◆ Exercise
Filter the entries below, keeping every line that has the word "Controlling".

========

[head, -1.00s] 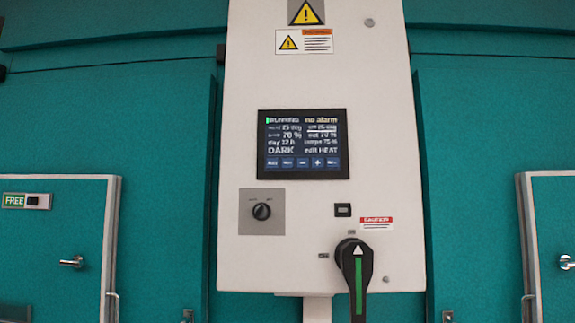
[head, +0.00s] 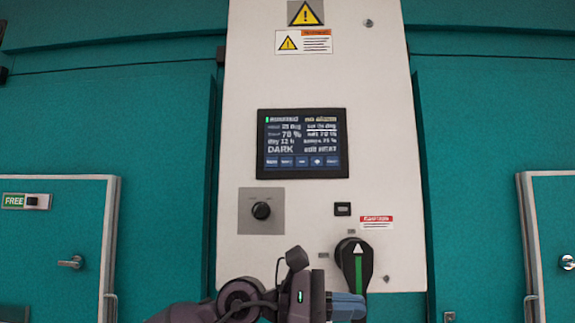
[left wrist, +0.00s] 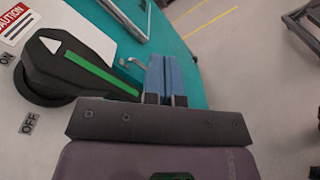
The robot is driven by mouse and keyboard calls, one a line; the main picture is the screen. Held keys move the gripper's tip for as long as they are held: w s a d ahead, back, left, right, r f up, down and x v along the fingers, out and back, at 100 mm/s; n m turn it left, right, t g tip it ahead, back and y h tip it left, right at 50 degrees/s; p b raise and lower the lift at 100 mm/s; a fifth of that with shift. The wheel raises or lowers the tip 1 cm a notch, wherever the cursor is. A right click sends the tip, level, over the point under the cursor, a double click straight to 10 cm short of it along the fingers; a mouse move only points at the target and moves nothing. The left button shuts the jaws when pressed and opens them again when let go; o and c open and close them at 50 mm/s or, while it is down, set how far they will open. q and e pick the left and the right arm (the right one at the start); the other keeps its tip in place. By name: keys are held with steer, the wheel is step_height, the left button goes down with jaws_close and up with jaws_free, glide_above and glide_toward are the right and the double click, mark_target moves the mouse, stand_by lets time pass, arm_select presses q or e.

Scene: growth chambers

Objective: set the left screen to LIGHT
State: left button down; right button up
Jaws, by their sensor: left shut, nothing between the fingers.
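The one screen in view (head: 302,144) is set in a white control panel in the head view. It reads DARK at its lower left, and its other text is small and partly blurred. A row of blue buttons (head: 302,161) runs along its bottom edge. My left gripper (head: 347,306) is below the screen, at the bottom of the head view, overlapping the lower end of the black handle. In the left wrist view its blue fingers (left wrist: 167,78) are together and empty. The right gripper is not in view.
A black handle with a green stripe (head: 358,262) is under the screen; it also shows beside my fingers in the left wrist view (left wrist: 75,62). A rotary knob (head: 261,211) is at its left. Teal walls with doors flank the white panel (head: 300,270).

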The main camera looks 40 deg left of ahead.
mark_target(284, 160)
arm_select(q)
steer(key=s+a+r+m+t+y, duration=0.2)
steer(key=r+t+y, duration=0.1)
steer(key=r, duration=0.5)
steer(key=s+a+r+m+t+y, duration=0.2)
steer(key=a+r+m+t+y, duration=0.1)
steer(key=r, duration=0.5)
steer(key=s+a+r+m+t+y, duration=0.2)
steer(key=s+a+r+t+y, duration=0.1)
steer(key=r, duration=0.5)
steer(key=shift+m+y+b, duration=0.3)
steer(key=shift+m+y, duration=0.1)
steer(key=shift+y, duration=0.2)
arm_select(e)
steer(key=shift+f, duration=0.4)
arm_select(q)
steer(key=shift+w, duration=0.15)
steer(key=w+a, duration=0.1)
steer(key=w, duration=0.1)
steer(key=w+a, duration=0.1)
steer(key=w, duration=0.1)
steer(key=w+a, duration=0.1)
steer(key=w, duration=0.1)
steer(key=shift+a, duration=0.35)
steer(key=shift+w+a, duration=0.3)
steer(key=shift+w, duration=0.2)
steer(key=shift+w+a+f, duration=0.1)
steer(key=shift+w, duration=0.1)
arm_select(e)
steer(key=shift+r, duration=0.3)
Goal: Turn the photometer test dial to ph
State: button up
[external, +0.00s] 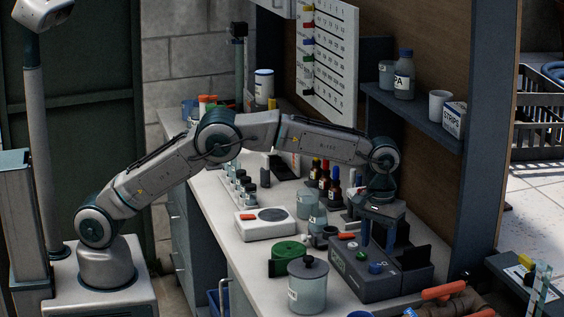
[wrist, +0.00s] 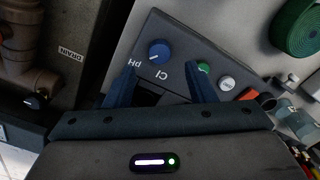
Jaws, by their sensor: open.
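The photometer (external: 352,277) is a dark grey box on the counter; its sloped panel (wrist: 183,48) fills the middle of the wrist view. The blue test dial (wrist: 159,51) is on that panel, near the printed labels "pH" (wrist: 135,63) and "Cl" (wrist: 163,74). I cannot tell surely which label its small pale mark points at. A green button (wrist: 204,68) and a pale button (wrist: 227,84) sit beside it. My gripper (wrist: 160,72) is open and empty, its blue fingers apart over the panel. In the external view my gripper (external: 378,240) points down above the photometer, apart from the dial.
A lidded jar (external: 307,287) and green tape roll (external: 289,252) stand left of the photometer. Dropper bottles (external: 325,180) stand behind. Pipework with an orange-handled valve (external: 445,292) is at front right. A shelf (external: 415,110) overhangs the back.

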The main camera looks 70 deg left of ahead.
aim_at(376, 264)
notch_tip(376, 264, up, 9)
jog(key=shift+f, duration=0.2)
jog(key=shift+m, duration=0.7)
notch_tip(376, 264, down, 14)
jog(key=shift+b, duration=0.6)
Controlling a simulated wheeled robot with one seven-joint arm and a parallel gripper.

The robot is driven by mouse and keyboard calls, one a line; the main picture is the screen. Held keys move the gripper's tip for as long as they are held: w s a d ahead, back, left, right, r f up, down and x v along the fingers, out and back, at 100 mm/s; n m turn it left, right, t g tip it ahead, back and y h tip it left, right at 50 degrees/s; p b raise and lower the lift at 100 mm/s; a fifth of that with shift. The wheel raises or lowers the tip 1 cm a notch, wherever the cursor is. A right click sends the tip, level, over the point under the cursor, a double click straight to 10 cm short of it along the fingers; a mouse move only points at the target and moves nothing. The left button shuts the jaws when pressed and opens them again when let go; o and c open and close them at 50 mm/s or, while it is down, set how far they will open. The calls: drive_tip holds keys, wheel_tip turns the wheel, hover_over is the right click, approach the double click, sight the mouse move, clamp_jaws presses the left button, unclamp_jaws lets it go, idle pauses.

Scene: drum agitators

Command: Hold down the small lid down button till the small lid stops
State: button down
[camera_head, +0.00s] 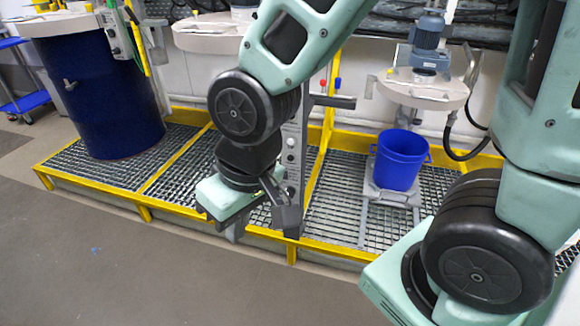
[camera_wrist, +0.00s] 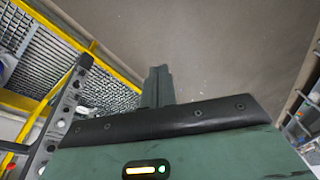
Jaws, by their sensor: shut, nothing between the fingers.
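The small lid (camera_head: 425,92) is a pale round cover with a blue motor (camera_head: 428,42) on top. It hangs above a small blue bucket (camera_head: 399,160), with a visible gap between them. A grey control box (camera_head: 292,147) with small round buttons stands left of the bucket, partly hidden behind my arm. Which button is lid down cannot be read. My gripper (camera_head: 236,232) is in front of and below the box, pointing down, apart from the buttons. In the wrist view its fingers (camera_wrist: 158,86) are together and empty, with floor beyond.
A large dark blue drum (camera_head: 108,95) stands at the left on a grated platform with yellow edging (camera_head: 180,208). A yellow post (camera_head: 330,110) rises beside the control box. The floor (camera_head: 170,275) in front is clear.

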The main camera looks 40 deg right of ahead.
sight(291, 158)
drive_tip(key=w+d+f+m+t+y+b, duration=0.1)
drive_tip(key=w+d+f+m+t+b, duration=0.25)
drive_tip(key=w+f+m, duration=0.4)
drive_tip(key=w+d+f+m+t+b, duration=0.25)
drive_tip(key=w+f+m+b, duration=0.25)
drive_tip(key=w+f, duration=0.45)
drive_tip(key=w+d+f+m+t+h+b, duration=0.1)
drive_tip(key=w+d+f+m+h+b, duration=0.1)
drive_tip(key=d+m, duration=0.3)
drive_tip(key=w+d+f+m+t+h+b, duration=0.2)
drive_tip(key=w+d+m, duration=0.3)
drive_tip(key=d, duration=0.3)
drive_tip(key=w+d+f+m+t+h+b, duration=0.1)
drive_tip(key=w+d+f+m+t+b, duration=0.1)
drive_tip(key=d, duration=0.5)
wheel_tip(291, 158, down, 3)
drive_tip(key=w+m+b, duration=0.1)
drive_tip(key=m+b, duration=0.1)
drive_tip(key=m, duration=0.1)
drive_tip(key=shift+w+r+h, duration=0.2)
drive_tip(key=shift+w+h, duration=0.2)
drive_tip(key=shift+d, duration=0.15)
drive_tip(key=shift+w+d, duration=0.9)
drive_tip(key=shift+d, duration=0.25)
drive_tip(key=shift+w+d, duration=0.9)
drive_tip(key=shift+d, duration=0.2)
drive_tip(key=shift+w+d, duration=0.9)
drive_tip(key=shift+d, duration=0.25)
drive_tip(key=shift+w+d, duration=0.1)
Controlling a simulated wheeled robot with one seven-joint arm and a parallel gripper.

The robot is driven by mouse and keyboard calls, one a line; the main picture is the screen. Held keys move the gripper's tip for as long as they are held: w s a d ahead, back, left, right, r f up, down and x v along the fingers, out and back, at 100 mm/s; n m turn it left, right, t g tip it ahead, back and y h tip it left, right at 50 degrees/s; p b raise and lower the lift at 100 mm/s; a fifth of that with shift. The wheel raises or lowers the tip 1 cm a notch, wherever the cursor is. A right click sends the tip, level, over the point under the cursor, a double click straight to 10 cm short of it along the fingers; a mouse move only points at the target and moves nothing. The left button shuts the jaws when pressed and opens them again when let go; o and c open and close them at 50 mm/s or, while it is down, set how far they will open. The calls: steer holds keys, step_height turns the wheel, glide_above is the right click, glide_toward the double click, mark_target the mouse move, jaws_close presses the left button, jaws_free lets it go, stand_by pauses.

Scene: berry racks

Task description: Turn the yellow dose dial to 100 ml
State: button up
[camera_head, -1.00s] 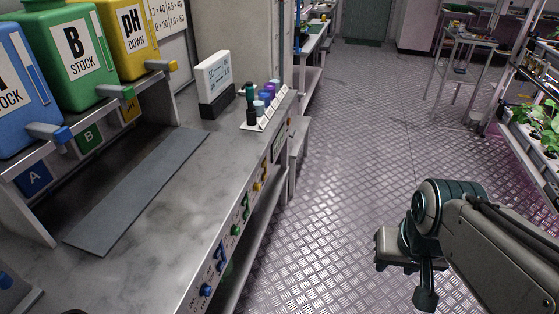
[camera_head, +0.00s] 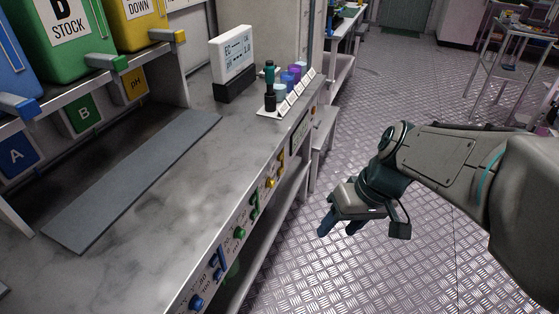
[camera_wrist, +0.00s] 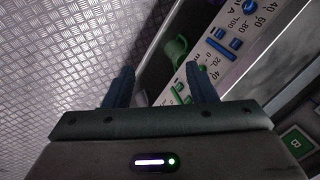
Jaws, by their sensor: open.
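A blue dial (camera_wrist: 222,45) with a printed scale and part of a green dial (camera_wrist: 180,94) show there. The yellow dial is not visible in the wrist view.
The green dial (camera_head: 254,205) and blue dial (camera_head: 217,262) sit nearer on the same panel. A display (camera_head: 233,62) and small bottles (camera_head: 270,88) stand on the bench top (camera_head: 165,215). A shelf runs below the panel. The floor (camera_head: 390,270) is clear.

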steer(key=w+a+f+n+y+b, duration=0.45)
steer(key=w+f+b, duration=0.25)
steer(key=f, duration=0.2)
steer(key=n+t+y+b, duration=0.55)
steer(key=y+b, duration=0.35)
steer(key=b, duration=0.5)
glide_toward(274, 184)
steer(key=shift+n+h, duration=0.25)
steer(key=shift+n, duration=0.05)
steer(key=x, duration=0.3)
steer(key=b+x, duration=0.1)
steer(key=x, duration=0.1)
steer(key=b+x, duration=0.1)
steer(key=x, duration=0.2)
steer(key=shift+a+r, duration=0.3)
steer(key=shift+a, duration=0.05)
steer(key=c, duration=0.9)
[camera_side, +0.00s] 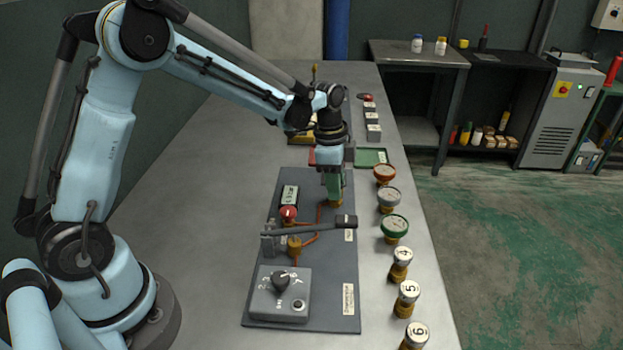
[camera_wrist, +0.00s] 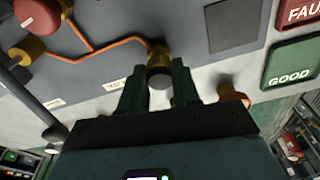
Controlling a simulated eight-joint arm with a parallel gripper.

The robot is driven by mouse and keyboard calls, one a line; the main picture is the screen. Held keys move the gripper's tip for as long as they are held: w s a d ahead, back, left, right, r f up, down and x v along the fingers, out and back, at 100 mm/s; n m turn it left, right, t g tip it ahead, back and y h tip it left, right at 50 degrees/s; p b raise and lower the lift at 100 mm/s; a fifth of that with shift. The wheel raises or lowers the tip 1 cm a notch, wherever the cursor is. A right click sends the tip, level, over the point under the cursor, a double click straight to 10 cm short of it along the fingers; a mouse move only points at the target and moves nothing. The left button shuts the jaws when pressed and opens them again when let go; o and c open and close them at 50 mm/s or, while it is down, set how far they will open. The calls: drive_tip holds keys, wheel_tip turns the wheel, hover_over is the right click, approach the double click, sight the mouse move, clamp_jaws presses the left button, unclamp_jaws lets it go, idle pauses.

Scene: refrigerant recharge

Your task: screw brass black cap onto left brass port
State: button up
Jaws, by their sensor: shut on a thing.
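My gripper (camera_side: 333,188) points down at the far end of the grey panel (camera_side: 335,270), just above a brass port (camera_side: 336,202). In the wrist view my green fingers (camera_wrist: 159,88) are shut on a dark cap (camera_wrist: 159,88), mostly hidden between them. The brass port (camera_wrist: 157,57) with a copper pipe shows right at the cap's end. I cannot tell whether the cap is on its thread. Another brass port (camera_side: 294,244) is on the nearer part of the panel.
A dark lever handle (camera_side: 315,228) crosses the panel near my gripper. A red knob (camera_side: 288,213) and a selector box (camera_side: 281,292) sit on the panel. Several gauges and numbered brass pieces (camera_side: 407,298) line the right. A green tray (camera_side: 371,156) lies beyond.

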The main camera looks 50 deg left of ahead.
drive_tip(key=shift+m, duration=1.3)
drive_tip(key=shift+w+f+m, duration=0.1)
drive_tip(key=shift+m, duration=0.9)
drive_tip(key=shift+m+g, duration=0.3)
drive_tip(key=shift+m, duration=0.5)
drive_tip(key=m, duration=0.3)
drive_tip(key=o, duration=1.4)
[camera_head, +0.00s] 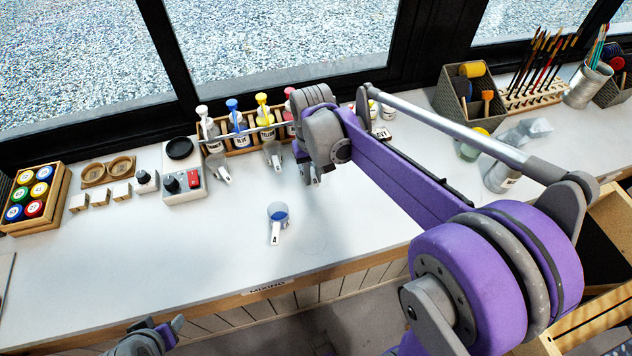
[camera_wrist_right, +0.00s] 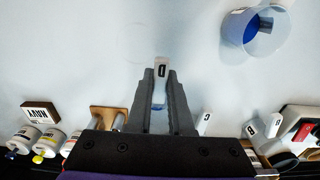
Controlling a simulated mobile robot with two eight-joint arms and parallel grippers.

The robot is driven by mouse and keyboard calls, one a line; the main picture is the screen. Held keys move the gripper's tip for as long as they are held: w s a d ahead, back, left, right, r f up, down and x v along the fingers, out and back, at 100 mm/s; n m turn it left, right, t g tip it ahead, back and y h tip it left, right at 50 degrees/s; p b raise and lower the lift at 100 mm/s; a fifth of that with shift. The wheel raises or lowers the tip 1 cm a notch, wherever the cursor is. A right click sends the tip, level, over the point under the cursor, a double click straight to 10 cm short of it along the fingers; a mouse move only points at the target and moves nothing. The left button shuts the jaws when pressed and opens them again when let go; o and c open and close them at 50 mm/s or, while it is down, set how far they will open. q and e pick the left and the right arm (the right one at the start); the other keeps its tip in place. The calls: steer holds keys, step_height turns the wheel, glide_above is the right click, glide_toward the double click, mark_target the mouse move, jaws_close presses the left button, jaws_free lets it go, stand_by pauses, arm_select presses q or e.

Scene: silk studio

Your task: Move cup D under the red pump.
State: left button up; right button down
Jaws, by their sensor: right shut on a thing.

========

◆ Solution below
Controlling a simulated wheeled robot with one seven-joint arm and a parallel gripper.
Controlling a simulated wheeled robot with one seven-joint arm and a parallel gripper.
Controlling a simulated eight-joint arm with a parallel gripper.
Controlling a simulated mobile robot with two eight-joint arms and parallel grippers.

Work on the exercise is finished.